Serving with the 38th Infantry Regiment, 2nd Infantry Division, David died during a firefight near Weissenfels, Germany on April 14, 1945, likely being killed by a German sniper. A few weeks later on May 1, 1945, just 10 days before his daughter turned three, Marion Dougherty Conway received news of her husband’s death.

Making the decision to have him buried overseas, years later she explained to her daughter that it could take three to five years to get the bodies back home again. Fearing it would cause confusion for her young daughter, Marion opted to have him buried at Netherlands American Cemetery. “I know that as a child losing a father you never really believed that he was dead,” said Geraldine. “I always thought he had amnesia and some day he would wake up, and remember he had a daughter and that he’d walk through the door.”

Even with suffering the loss of her father, Geraldine still considers herself one of the fortunate World War II orphans—she has two distinct memories of her father from 1944. In both, her dad is laughing and smiling, relishing in the joy of being with his young daughter.

And while her personal memories are limited, Geraldine has gleaned details of her dad from family members and research.  Standing around six feet tall, David had wavy black hair with bright blue eyes. As a first generation American of Irish decent, he grew up in Massachusetts and dated his wife for seven years, prior to walking down the aisle. 

Marion never remarried, and traveled to the cemetery for her first and only visit in 1973. Upon returning she felt reassured with the decision she made 30 years earlier. “In retrospect, it probably bothered her for many years that maybe she should have had his body brought home,” said Geraldine. “For her it was an affirmation that she had made the correct decision for both of us, and for him.”

Geraldine first visited Netherlands American Cemetery in May 1985 after being prodded by her boss, a Dutch man with a sister living in Maastricht, just miles from the cemetery. Her first visit left her feeling at peace. “To me, it was the period at the end of a sentence. It was a place. I could touch a stone. I could see his name. It became real. Up until then, there was no place to go,” said Geraldine.

During this trip, she also met her boss’s family members, Anneke and Leon Segers, and their three young boys. “That’s when Anneke said to me ‘I will take care of your father for you.’ She explained that the Dutch have adopted graves at the cemetery since it was built,” said Geraldine. At present all 8,301 graves have been adopted. These adopters visit the cemetery multiple times a year and lay flowers at the gravesite. “They use the term adopted because they bring that soldier into their family,” said Geraldine.
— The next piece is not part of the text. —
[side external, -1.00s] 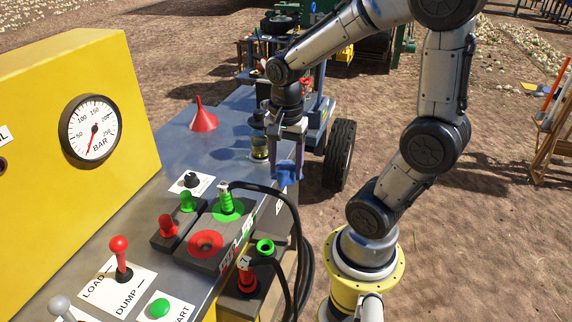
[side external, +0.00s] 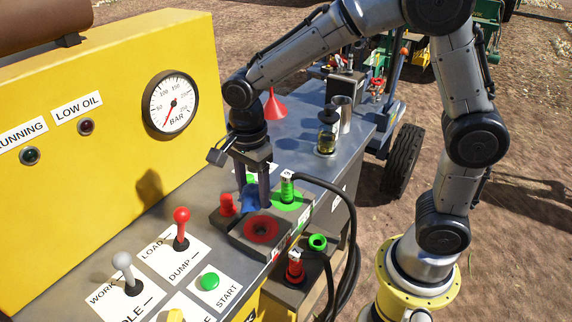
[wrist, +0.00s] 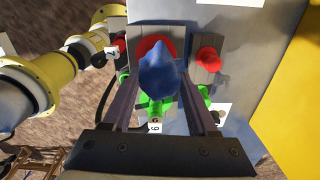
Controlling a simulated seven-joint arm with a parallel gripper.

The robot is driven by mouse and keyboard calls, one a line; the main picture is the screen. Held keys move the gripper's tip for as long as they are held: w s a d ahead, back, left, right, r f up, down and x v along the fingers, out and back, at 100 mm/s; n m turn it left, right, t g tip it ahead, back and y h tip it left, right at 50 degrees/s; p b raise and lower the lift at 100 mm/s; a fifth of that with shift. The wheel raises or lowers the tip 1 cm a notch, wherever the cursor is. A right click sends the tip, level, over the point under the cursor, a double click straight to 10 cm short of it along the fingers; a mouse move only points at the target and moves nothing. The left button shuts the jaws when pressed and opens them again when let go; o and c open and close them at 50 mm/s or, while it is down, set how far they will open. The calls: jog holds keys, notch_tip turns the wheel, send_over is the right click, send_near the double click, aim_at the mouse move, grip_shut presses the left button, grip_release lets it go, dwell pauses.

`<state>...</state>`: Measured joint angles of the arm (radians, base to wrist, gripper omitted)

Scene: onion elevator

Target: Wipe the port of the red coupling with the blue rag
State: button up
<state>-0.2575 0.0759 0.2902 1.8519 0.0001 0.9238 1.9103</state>
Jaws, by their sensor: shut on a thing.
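My gripper (side external: 257,205) points down over the coupling block, shut on the blue rag (side external: 247,203). The rag shows as a bunched blue lump between my fingers in the wrist view (wrist: 157,72). The red coupling's port (side external: 261,229) is a red ring with a dark centre on top of the block. The rag is just behind the port in the side view and covers part of the red ring (wrist: 143,46) in the wrist view. I cannot tell whether they touch. The port looks dark and smudged.
A green plug (side external: 287,189) with a black hose stands in the block's green coupling. A red cap (side external: 227,204) is left of the port. A red plug (side external: 295,266) and a green cap (side external: 317,242) are at the bench's side. Levers (side external: 181,228) stand in front.

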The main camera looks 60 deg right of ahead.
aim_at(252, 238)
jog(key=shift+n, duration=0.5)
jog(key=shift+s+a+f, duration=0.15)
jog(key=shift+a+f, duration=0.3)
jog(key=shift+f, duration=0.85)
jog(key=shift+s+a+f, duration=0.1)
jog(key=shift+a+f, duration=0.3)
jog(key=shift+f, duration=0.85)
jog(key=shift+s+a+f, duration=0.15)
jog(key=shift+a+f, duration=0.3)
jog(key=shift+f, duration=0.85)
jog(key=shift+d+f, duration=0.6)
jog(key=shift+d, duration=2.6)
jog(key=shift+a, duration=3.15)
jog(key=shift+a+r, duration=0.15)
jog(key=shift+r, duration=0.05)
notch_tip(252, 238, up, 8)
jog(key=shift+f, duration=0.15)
More than 30 years ago, Geraldine’s unlikely friendship with the Segers family began. They have attended each other’s birthday parties. They’ve watched each other’s children grow. This friendship has turned into a true family.

Geraldine’s connection with the cemetery and with World War II has continued to evolve over the years. In 2000 she joined the American World War II Orphans Network (AWON), and in 2002 she returned to the cemetery for her first Memorial Day ceremony. At the end of this ceremony, she walked over to her dad’s grave for a few minutes. “He kept saying ‘You must bring the children. Bring the children.’ Well I know it wasn’t my children, as my children had already visited their grandfather’s resting place with me in 1995, so I brought AWON children,” said Geraldine.

In 2005 Geraldine led 40 AWON members to Netherlands American Cemetery for the Memorial Day Ceremony. Again, in 2010 Geraldine organized another trip. This year, in 2015 to coincide with the 70th anniversary of VE Day, the group will return again to the cemetery.

This Memorial Day weekend, thousands of Dutch citizens will gather at the cemetery, along with Geraldine and more than 50 members of AWON, to remember and honor the sacrifices made seven decades ago in the fight to liberate Europe.

Follow along on their journey Memorial Day weekend via the ABMC website, Facebook, and Instagram as they return to Netherlands American Cemetery.

About ABMC
Established in 1923 by Congress, ABMC is a U.S. government agency charged with commemorating the service, achievements and sacrifice of the U.S. Armed Forces where they have served overseas since 1917. ABMC administers our nation’s overseas commemorative cemeteries and federal memorials. For more information visit www.abmc.gov, or connect with us on Facebook, Youtube or Instagram.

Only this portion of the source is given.